Il pubblico capisce immediatamente dove incontrare i suoi gusti: chi preferisce la stravaganza e la sperimentazione si dirige al Magma -, dove intrigano Giammarco Orsini, le cadenze slow break di Salamanda e dove Sherelle fa “sgabberare” ai ritmi folli dell’Hardcore; lo Stone, invece, è zona di test nucleari techno (apprezzatissimi Z.I.P.P.O e le lavatrici ipnotiche di D.Dan) e la Boiler, la casa della coolness più spinta.
In tal senso, quest’ultimo esperimento risulterà il più riuscito. In entrambe le notti a Masseria Capece, lo stage del broadcaster è costantemente pieno ed animato da una voglia genuina di fare festa. Anche alle 21 di sabato, quando complici la fatica della notte precedente e il concomitante concerto di Fat Freddys Drop a Locorotondo, l’arrivo del grande pubblico è posticipato sino all’una.
L’impatto scenografico è esperienziale. Sembra davvero di muoversi all’interno di un set cinematografico: una bomboniera soppalcata da cerchi concentrici di cordami finemente intrecciati tra loro, luci soffuse che squadrano ad arte amplificatori e monitor dai profili retrò e, ai lati, stendardi rosso fuoco marchiati con l’emblema del brand.
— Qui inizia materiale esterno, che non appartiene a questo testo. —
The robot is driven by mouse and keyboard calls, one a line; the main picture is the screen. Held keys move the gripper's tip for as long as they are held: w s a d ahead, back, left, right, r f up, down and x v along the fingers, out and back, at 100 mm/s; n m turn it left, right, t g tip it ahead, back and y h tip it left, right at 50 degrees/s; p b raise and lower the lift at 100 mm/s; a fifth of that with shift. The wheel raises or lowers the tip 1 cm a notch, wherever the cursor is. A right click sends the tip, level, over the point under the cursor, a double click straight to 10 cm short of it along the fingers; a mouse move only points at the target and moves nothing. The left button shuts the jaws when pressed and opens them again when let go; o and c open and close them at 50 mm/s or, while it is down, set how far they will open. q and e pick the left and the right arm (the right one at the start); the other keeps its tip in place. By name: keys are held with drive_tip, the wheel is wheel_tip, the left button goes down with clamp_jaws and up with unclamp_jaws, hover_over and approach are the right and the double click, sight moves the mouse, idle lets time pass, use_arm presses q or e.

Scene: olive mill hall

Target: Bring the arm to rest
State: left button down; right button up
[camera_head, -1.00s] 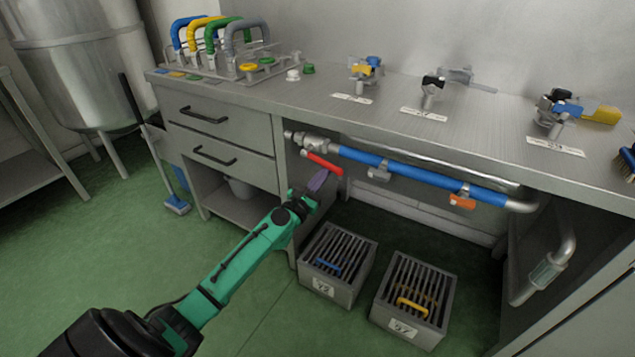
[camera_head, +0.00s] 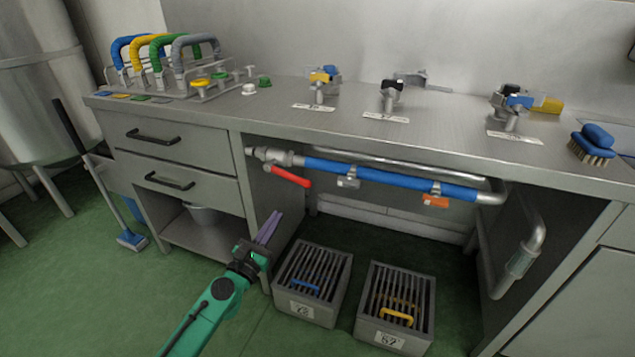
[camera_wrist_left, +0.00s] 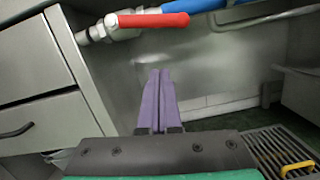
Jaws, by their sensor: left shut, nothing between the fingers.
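My left arm comes in green from the bottom of the head view. Its left gripper (camera_head: 268,228) has purple fingers that are shut and empty. It is in front of the bench's open bay, below the red valve lever (camera_head: 290,177) and apart from it. In the left wrist view the shut fingers (camera_wrist_left: 160,75) point into the bay, and the red lever (camera_wrist_left: 154,20) shows above them. My right gripper is not in view.
A blue pipe (camera_head: 390,177) runs under the steel bench (camera_head: 440,130). Two grated boxes stand on the floor, one with a blue handle (camera_head: 306,286), one with a yellow handle (camera_head: 397,316). Drawers (camera_head: 190,150) are to the left. Green floor (camera_head: 90,300) is clear at lower left.

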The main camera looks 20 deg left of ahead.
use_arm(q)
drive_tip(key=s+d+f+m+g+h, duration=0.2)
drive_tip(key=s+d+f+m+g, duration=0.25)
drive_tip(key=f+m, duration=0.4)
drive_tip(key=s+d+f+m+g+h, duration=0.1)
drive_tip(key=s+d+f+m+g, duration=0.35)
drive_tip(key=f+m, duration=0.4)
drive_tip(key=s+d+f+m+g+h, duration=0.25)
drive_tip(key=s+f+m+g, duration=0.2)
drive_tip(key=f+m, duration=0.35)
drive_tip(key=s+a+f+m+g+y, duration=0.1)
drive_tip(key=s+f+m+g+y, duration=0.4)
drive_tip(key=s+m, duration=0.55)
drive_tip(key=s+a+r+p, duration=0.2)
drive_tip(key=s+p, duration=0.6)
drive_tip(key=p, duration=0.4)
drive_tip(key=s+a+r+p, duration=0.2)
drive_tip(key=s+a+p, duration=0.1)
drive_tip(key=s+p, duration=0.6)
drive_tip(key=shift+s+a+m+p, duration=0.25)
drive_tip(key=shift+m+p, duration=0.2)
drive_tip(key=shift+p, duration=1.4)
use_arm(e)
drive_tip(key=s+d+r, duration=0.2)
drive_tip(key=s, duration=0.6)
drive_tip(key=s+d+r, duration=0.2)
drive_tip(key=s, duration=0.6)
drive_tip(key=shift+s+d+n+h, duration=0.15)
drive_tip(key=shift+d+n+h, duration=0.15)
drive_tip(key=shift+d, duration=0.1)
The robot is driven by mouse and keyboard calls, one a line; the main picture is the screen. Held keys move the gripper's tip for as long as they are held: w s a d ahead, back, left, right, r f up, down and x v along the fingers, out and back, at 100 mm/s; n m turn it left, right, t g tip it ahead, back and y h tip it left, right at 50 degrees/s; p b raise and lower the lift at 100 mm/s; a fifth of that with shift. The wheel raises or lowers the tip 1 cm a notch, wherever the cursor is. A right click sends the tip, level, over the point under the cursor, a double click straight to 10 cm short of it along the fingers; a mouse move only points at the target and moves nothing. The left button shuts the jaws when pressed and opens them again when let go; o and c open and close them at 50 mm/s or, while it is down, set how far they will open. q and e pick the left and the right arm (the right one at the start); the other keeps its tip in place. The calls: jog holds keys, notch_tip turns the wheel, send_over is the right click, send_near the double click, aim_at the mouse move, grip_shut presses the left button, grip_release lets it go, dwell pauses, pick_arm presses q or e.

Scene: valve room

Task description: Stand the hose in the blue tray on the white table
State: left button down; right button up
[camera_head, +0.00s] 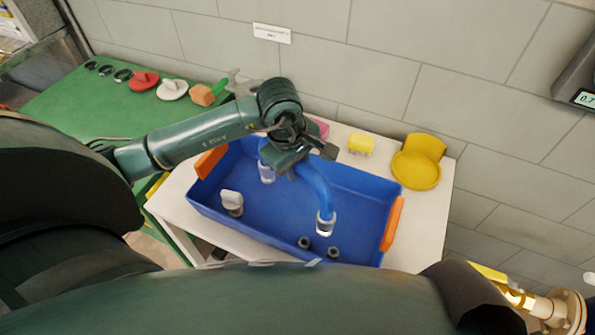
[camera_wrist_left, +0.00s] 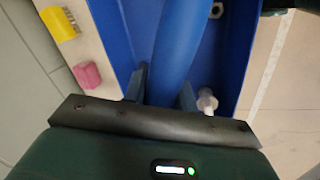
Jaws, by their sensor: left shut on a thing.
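The blue hose (camera_head: 317,184) is bent in an arch with clear-and-white end fittings, one at its right end (camera_head: 325,222) and one at its left end. It is inside or just above the blue tray (camera_head: 350,175), which has orange handles and sits on the white table (camera_head: 425,225). My left gripper (camera_head: 296,160) is over the tray and shut on the hose near the top of the arch. In the left wrist view the hose (camera_wrist_left: 180,45) runs between the fingers (camera_wrist_left: 160,85). I cannot tell whether the hose ends touch the tray floor. My right gripper is not in view.
In the tray are a white-topped fitting (camera_head: 232,202) and two nuts (camera_head: 304,242). A green bench (camera_head: 110,110) holds valve parts at left. A tiled wall stands behind.

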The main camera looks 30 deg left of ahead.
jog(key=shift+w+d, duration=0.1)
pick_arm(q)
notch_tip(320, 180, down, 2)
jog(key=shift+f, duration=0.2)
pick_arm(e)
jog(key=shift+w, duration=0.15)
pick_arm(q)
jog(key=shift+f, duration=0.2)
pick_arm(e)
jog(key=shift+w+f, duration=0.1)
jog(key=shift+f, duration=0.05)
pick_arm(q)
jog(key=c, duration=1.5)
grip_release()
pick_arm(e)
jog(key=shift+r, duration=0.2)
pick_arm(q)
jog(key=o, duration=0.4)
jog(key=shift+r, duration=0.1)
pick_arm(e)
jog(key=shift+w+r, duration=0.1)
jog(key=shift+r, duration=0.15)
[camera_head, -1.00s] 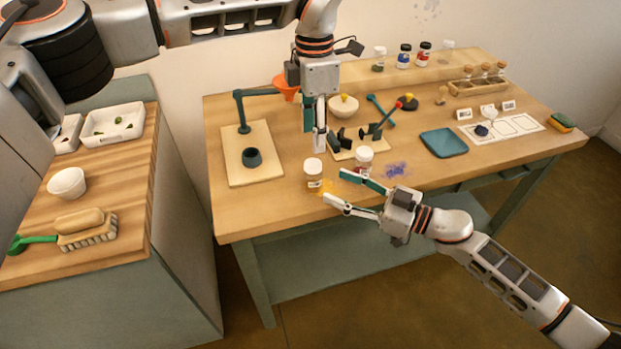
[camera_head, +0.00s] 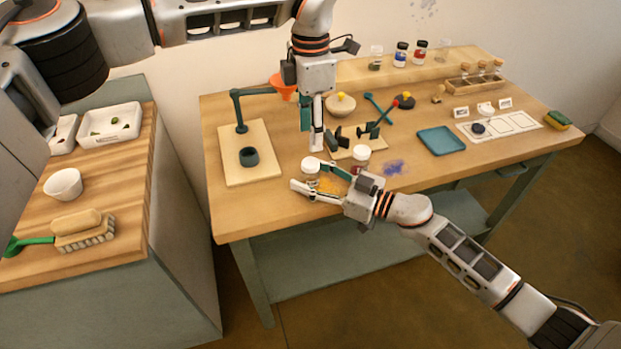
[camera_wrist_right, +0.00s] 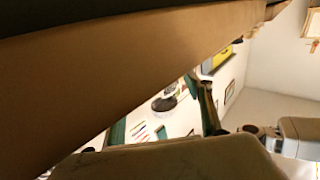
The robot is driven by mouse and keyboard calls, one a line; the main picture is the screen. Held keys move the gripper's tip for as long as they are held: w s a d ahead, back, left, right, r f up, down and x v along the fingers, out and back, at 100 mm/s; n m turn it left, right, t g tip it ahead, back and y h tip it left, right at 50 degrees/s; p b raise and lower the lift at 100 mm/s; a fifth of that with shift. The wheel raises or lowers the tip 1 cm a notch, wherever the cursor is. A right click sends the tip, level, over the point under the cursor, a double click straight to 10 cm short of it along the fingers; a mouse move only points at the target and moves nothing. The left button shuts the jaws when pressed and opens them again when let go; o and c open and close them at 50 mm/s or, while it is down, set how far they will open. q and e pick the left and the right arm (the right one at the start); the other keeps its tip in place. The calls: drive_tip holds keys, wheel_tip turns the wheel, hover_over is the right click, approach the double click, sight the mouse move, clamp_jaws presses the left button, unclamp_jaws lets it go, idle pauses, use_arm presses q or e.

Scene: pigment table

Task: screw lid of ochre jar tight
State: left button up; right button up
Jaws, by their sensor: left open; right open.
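The ochre jar (camera_head: 311,165), with a white lid, stands upright near the table's front edge, beside spilled ochre powder (camera_head: 330,186). My right gripper (camera_head: 308,178) is open, with one finger in front of the jar and one behind it; I cannot tell whether they touch it. My left gripper (camera_head: 311,138) is open and points down above and just behind the jar, clear of the lid. The jar's lower part is partly hidden by the right gripper. The right wrist view is too close and tilted to show the jar clearly.
A second white-lidded jar (camera_head: 361,154) stands close to the right, behind my right gripper. A clamp-like fixture (camera_head: 356,138) is behind them. A board with a stand (camera_head: 250,175) lies left. A blue tray (camera_head: 441,141) and purple powder (camera_head: 393,167) are to the right.

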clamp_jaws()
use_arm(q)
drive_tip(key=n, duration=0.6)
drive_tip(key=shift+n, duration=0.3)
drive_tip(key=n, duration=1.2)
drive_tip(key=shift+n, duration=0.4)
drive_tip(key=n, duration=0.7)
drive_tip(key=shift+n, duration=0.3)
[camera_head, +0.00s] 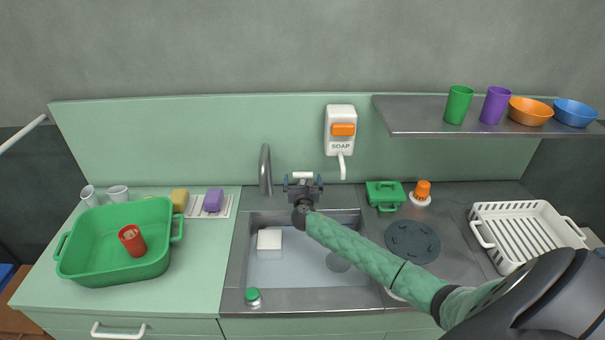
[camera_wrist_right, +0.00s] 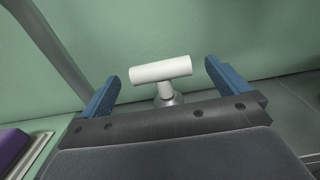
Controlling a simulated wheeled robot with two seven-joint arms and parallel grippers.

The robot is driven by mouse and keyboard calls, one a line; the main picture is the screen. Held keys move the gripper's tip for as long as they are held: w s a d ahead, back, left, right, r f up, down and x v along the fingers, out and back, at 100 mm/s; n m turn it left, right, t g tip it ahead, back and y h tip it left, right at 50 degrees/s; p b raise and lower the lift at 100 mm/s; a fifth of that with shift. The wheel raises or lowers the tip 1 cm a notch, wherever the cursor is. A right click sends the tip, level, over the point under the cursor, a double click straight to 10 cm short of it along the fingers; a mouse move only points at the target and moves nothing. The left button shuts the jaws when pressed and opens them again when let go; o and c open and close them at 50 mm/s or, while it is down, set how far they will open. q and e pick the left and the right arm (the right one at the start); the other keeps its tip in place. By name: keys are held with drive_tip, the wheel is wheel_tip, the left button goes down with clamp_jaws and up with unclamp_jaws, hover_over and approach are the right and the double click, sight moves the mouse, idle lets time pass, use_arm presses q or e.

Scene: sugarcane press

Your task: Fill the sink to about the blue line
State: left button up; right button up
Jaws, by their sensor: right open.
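The sink (camera_head: 290,293) is a grey metal basin set in the counter. The handle lies ahead of the gap between the fingers (camera_wrist_right: 161,76). My left gripper is not in view.
A white block (camera_head: 269,239) is in the sink, and a green-topped knob (camera_head: 253,296) sits on its front rim. A green tub (camera_head: 95,268) with a red cup stands left. A soap dispenser (camera_head: 340,120) hangs above. A white rack (camera_head: 530,212) stands right.

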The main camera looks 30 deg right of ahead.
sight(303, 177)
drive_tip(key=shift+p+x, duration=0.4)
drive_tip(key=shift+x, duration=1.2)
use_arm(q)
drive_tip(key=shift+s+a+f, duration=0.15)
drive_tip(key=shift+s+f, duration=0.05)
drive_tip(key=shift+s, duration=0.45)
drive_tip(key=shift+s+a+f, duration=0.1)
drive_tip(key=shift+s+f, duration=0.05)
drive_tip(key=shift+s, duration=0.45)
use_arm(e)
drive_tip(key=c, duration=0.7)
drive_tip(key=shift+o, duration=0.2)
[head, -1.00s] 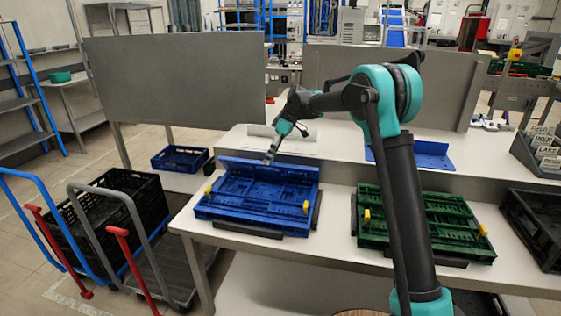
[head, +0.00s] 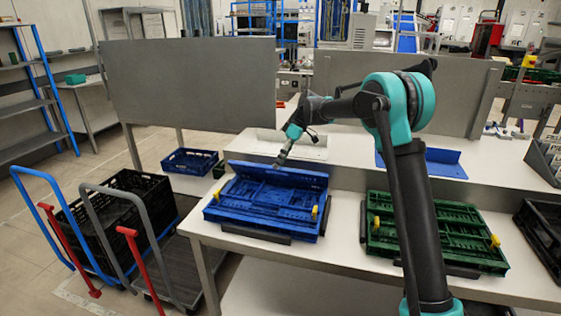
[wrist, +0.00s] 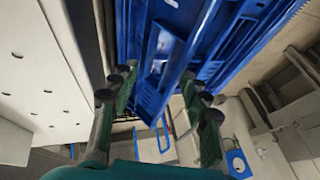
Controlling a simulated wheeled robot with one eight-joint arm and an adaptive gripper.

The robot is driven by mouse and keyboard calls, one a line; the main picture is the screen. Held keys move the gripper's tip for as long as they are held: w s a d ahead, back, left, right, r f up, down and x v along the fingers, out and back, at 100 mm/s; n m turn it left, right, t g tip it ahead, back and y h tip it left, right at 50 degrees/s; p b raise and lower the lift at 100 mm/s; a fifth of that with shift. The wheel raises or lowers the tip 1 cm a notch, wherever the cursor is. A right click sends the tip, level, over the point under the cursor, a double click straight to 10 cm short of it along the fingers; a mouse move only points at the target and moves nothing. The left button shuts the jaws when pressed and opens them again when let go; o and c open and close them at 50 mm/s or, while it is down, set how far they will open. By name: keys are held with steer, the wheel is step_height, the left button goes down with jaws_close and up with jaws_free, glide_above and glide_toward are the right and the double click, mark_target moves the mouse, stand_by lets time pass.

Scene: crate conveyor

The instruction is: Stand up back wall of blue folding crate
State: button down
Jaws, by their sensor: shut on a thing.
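The blue folding crate (head: 262,212) lies folded on the white table, with yellow latches on its left and right sides. Its back wall (head: 300,178) shows as a strip along the far edge, tilted up a little from the folded panels. My gripper (head: 279,165) reaches down to the middle of that far edge. In the wrist view, my gripper (wrist: 160,88) has its green fingers on either side of a blue panel edge, the back wall (wrist: 148,95), and is shut on it. The exact finger contact is partly hidden.
A green folding crate (head: 440,236) lies folded on the table to the right, beyond a gap. A raised white shelf with a blue panel (head: 445,165) stands behind. A black crate (head: 538,235) is at the far right. Carts with a black crate (head: 115,215) stand at left.

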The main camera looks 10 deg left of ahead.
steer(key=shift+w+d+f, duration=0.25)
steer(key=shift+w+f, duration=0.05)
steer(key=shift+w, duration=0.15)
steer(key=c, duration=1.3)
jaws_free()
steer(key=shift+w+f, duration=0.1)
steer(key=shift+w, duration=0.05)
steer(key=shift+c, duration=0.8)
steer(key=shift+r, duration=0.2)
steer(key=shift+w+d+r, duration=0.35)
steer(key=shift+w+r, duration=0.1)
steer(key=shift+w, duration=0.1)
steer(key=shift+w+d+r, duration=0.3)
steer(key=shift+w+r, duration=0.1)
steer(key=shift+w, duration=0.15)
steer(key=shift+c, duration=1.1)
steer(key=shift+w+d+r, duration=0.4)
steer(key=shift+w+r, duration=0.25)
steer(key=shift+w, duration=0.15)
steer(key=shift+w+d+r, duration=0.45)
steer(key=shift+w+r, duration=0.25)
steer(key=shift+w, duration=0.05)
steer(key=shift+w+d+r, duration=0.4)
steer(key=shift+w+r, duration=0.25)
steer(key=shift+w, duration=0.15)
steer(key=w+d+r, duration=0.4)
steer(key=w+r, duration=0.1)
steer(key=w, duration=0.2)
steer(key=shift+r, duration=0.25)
Un bijoux, dove è impossibile non nominare le performance di Kink, acclamato a furor di popolo fino ad alba inoltrata; della rivelazione Retromigration (che per ben due volte è stato capace di scatenare il dancefloor declinando un ampio spettro della storia musicale “detroittesca”) e Dj Tennis, che ha stupito per la sua presenza scenica e per la solidità di un set che ha saputo farsi aspettare per poi esplodere nei momenti giusti.
Come diceva Marshall McLuhan il medium è il messaggio. Qui, tutti recitano il proprio ruolo. Tutti sanno di essere, per una notte, protagonisti di un video Youtube o di una storia Instagram che potrà essere visualizzata da migliaia di persone. E’ anche posing, ma fa parte delle regole di quel gioco che si chiama Boiler Room. Un gioco che ci è piaciuto, tanto.
In questo discorso, meno spumeggiante (specie il sabato), è risultato il Main Stage, perché privo di quella riconoscibilità di cui abbiamo parlato rispetto agli altri tre palchi. Discorso a parte per i drittoni di un tarantolato Simone De Kunovich (menzione d’onore per lo stacanovista veneto, presente in tutti i tre giorni finali), e il live dei Nu Genea, una chicca che ha impreziosito l’intera esperienza festivaliera.
L’ultima notte alle Palme Beach Club, invece, non è riuscita a replicare quella magia e quel trait d’union che avevamo respirato nella due giorni alla Masseria, anche se Kerri Chandler, una luna quasi piena e l’ottima Peach ci hanno fatto presto dimenticare la ressa dovuta a una location non propriamente adatta ad accogliere il fiume di fedelissimi giunti anche domenica sera.
Infine, i quattro giorni, ci hanno dato la possibilità di vivere l’evento non solo dall’interno, ma di godere delle bellezze che offre la Valle d’Itria (e la Puglia) a 360°.
Serious Kitchen, VIVA, Locus, Panorama, in arrivo tutti ad agosto, sono testimonianze di una regione incredibilmente frizzante musicalmente e prontissima a fare ospitalità e turismo. Potersi bagnare nelle acque della riserva naturale di Torre Guaceto, assaporare un fritto di pesce a Villanova o ammirare i Trulli di Alberobello sono un plus non indifferente nella cornice di un Festival di musica elettronica. Esperienze in cui Polifonic è stata brava a immergere il proprio prodotto.
“This year we put all our efforts into giving you an indelible experience, there’s still much to be done”, è inscritto sulla caption dell’ultimo post di Polifonic su Instagram.
Alcune volte, la crescita ulteriore può passare anche, paradossalmente, da un lavoro di sottrazione. A tratti, infatti, abbiamo avuto l’impressione che Polifonic ci abbia messo di fronte a delle scelte difficili (soprattutto nella vasta proposta artistica) e ci abbia fatto correre una maratona in cui siamo arrivati con poco ossigeno ai metri finali (vedi le 9 ore dall’inizio del live dei Nu Genea alla fine del set di Marcell Dettmann).
Piccoli accorgimenti lungo la strada verso il successo, per continuarsi a migliorare di anno in anno e crescere: com’è accaduto quest’estate, proprio come ci ha insegnato Giannis Antetoukoumpo (e Polifonic stesso). Perché i veri grandi ragionano così.